Emniyet müdürü ve memurlar hiddetlenip bağırıp  çağırıyorlar.
“Ne demek öyle? Siz ona en küçük bir şey de mi söyleyemezsiniz?”
“Evet efendim söyleyemeyiz. Üstadımız ne derse harfiyen onu yaparız.”
“Ben de memurum, amirlerime bağlıyım. Derhal iki saat içinde burayı terk edeceksiniz, doğru Isparta’ya götüreceksiniz.”

Bu arada otele bir doktor geliyor, fakat hastayı görmeden çıkıp gidiyor. Bu esnada Bediüzzaman’ın Urfa’dan çıkarılacağını duyan Urfalılar galeyana geliyor, çeşitli yerlere müracaat etmeye başlıyorlar. Durumu haber alan  DP il başkanı Mehmet Hatipoğlu koşa koşa emniyete geliyor ve emniyet müdürüne şiddetle çıkışıyor:
“Ne oluyor? Eğer Bediüzzaman Hazretlerini buradan bir yere çıkarırsanız, karşınızda beni bulursunuz. Bir kılına halel gelmeyeceği gibi buradan bir adım bile attıramazsınız. Bizim misafirimizdir.”
“Efendim üstten vekaletten emir var, derhal geldiği yere dönecek.”
“Nasıl döner yahu? Adamcağız şiddetli hasta, kıpırdayacak durumda değil. Çok muhterem bir zattır, bu misafir olarak buraya gelmiş, Urfa’nın misafiridir, bu kadar tazyike lüzum yok.”
Hiddetlenen Hatipoğlu tabancayı masaya dayar…

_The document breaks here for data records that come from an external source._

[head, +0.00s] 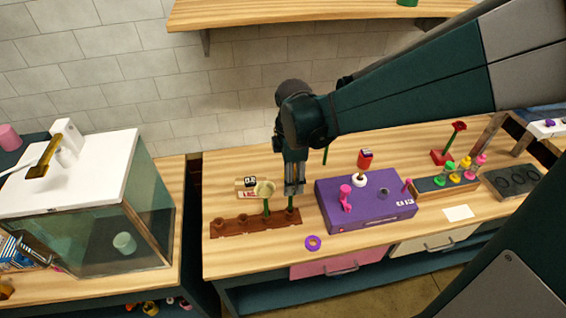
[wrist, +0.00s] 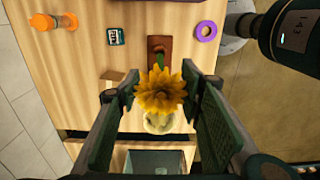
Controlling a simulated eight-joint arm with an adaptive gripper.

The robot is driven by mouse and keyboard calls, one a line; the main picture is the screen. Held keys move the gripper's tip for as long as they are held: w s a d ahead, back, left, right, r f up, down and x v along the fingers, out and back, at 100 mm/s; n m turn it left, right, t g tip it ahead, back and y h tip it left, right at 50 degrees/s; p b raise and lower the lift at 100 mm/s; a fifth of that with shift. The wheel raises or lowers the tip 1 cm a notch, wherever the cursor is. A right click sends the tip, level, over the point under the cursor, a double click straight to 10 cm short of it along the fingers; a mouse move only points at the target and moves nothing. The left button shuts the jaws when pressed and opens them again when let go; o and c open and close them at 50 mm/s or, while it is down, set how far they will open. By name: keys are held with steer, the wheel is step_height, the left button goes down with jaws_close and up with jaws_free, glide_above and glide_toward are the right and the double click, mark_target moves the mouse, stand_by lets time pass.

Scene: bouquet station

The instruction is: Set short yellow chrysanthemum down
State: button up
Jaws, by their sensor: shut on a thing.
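The short yellow chrysanthemum (wrist: 160,92) shows its open yellow head between my fingers in the wrist view. My gripper (head: 294,187) is shut on it and points down over the right end of the brown wooden rack (head: 230,228). In the head view the flower's head is hidden by my gripper, and a green stem (head: 290,202) shows below the fingers, close to the rack's right hole. I cannot tell whether its end is inside the hole. A cream flower (head: 264,188) stands upright in the rack just to the left; it also shows in the wrist view (wrist: 158,123).
A purple box (head: 370,213) with a pink item (head: 345,197) on it stands close to the right. A purple ring (head: 313,243) lies in front of the rack. A small labelled block (head: 246,185) sits behind it. A glass case (head: 120,230) stands far left.

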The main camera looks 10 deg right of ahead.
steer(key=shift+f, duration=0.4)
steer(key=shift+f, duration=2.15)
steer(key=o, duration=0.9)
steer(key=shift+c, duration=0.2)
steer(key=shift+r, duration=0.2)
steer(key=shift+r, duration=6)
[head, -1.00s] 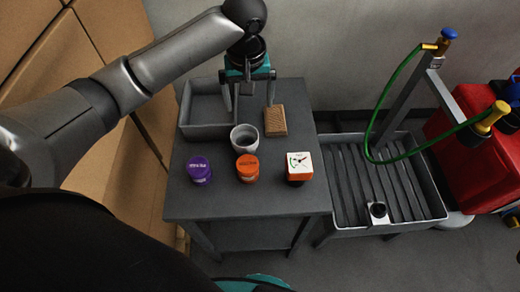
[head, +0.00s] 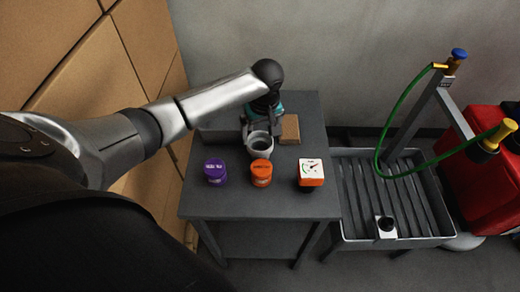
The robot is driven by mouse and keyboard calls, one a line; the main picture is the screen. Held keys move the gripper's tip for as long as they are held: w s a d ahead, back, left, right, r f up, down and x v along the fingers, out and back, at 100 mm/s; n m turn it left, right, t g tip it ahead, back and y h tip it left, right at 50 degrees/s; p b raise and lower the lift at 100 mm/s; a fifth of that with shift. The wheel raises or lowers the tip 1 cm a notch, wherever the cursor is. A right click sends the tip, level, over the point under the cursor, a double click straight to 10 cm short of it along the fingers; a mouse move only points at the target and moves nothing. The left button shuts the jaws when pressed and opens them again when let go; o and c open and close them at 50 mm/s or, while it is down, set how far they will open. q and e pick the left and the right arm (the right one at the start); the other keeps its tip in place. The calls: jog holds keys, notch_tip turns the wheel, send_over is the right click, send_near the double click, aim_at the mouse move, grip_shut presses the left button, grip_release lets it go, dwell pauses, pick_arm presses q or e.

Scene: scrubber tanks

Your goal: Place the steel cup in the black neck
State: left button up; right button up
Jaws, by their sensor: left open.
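The steel cup (head: 260,145) stands upright on the grey table, its open mouth up and dark inside. My left gripper (head: 261,130) is open at the far side of the cup, its fingers close to the rim. I cannot tell whether they touch it. A short black neck (head: 386,224) on a small white block stands at the front of the slatted basin, to the right of the table. It is empty. My right gripper is not in view.
A purple-lidded jar (head: 215,172), an orange jar (head: 261,172) and an orange-and-white gauge (head: 311,173) stand in front of the cup. A brown block (head: 289,129) lies behind right. A green hose (head: 385,122) arches over the slatted basin (head: 448,234). A red tank (head: 468,165) stands at right.

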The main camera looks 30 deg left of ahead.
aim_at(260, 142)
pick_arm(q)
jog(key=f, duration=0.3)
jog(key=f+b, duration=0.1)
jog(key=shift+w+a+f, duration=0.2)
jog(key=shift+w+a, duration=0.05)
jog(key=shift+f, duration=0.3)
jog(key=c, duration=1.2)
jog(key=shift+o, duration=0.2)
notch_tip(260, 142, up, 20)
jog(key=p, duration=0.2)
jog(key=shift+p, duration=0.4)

Bediüzzaman’ın Urfa’dan götürüleceğini haber alan 5-6 bin kişi ötelin önüne toplanır. Nur talebeleri bu durum karşısında hastaneye koşarlar, baştabibe dilekçe ile müracaat ederler. Yola  devam edemeyecek olduğunu arz ile muayenesini isterler. Mehmet Hatipoğlu hükümet doktorunu getirir. Bediüzzaman’ı muayene eden doktor talebelere, “Siz ne cesaretle buraya geldiniz. Kırk derece ateşi var, yarın dokuzda gelin, bu zata heyet raporu verelim. Bu haliyle bir yere gidemez” diye teminat verir.

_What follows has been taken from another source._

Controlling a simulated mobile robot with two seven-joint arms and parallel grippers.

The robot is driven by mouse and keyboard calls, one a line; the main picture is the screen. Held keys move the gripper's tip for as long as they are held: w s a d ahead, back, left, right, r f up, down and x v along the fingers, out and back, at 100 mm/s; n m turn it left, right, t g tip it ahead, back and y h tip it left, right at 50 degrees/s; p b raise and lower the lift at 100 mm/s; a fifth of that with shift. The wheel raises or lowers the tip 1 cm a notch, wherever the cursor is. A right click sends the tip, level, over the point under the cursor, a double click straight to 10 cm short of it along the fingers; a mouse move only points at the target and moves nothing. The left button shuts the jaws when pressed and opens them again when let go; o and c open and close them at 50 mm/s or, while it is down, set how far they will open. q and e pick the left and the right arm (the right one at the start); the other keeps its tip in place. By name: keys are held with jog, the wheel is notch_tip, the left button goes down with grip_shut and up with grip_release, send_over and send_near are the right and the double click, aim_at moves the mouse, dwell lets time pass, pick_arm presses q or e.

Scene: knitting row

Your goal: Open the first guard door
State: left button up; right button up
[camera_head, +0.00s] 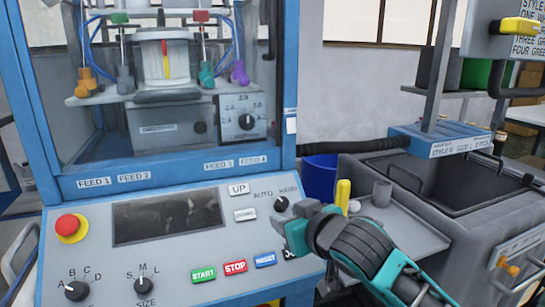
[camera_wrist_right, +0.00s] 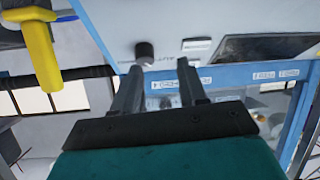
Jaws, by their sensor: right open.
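The guard door with its blue frame (camera_head: 165,178) and clear pane stands shut on the knitting machine, as far as I can tell. Knitting parts and yarn show behind the pane. Part of the blue frame (camera_wrist_right: 225,82) also shows in the right wrist view. My right gripper (camera_head: 288,232) is in front of the control panel, just below the selector knob (camera_head: 281,204). In the wrist view its fingers (camera_wrist_right: 160,78) are apart with nothing between them, and the dark knob (camera_wrist_right: 145,51) lies just beyond. I cannot tell if they touch it. My left gripper is out of view.
The control panel (camera_head: 110,270) holds a red stop button (camera_head: 69,226), a dark screen (camera_head: 168,217) and several knobs and buttons. Beyond are a blue bin (camera_head: 318,177) and a grey tub (camera_head: 470,190).

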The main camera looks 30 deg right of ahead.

Nur talebeleri sıra ile nöbet tutuyorlar. Otele gelen polisler Bediüzzaman’ın arabasının anahtarını alıyor. Emniyet amiri otele bizzat gelerek Bediüzzaman’la görüşmek istiyor. Durum Bediüzzaman’a bildiriliyor. “Gelsinler“ diyor. Emniyet amiri geliyor. Emrin kati olduğunu mutlaka Isparta ya dönmesi icap ettiğini söyler.

Bediüzzaman, “Ben şimdi hayatımın son dakikalarını geçiriyorum. Ben gideceğim. Belki de burada öleceğim. Siz benim suyumu hazırlamakla mükellefsiniz. Amirinize bildiriniz” diyor.

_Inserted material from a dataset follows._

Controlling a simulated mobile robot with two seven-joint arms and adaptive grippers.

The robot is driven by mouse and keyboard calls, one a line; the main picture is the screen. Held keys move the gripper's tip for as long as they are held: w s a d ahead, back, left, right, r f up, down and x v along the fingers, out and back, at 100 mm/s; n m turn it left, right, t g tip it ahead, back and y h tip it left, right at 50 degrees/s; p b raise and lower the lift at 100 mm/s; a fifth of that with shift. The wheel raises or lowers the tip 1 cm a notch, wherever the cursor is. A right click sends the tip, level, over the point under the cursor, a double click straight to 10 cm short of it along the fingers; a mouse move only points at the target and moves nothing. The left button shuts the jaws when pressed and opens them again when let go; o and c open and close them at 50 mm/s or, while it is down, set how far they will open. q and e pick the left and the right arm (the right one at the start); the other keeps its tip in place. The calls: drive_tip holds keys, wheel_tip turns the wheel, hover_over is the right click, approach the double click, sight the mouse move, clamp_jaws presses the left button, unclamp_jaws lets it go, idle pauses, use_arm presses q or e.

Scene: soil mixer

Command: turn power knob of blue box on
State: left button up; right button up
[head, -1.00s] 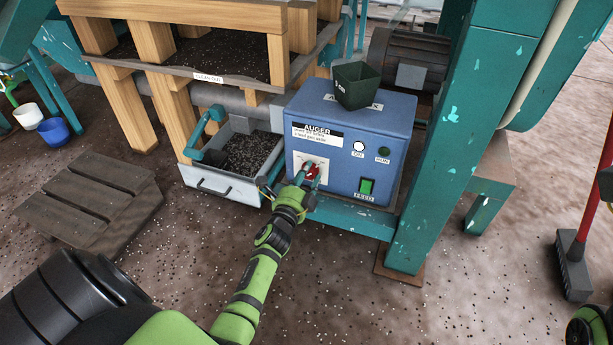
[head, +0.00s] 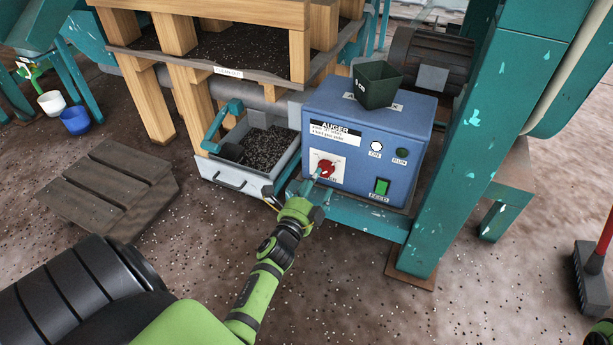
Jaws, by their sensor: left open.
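The blue box (head: 350,188) stands on a teal frame beside a teal post, with an "AUGER" label on its front. Its red power knob (head: 326,167) sits on a white plate at the lower left of that front. A white ON light (head: 376,147), a dark green RUN light (head: 401,154) and a green FEED switch (head: 381,187) are to the right. My left gripper (head: 314,188) is open, just below and in front of the knob. Whether a fingertip touches the knob I cannot tell.
A dark green pot (head: 377,85) stands on top of the box. An open metal drawer (head: 236,178) with dark soil is left of my gripper. The teal post (head: 462,150) rises close on the right. A broom (head: 590,275) stands at far right.

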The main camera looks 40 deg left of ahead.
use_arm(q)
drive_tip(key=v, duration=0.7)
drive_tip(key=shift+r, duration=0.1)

Emniyet amiri ve polisler müteessir bir şekilde oteli terk ediyorlar. O gün Urfa’dan  Ankara’ya yüzlerce telgraf çekilir. Dernekler, cemiyetler ve halk, telgraf telgraf üstüne “Nasıl olur da Bediüzzaman’ı Urfa’dan çıkarırsınız?" diye tepki gösterir.

Bu arada Bediüzzaman’ı yüzlerce Urfalı sıra ile 27 numaranın önünde kuyruk olup  ziyaret ediyor, elini öpüyor ve duasını alıyor. Hayret! Bediüzzaman Said Nursi hiç bu kadar insanla görüşmezken hepsini birden kabul ediyor. Hepsiyle vedalaşıyor. Gidecek. Ebedi aleme. Rabbine kavuşacak.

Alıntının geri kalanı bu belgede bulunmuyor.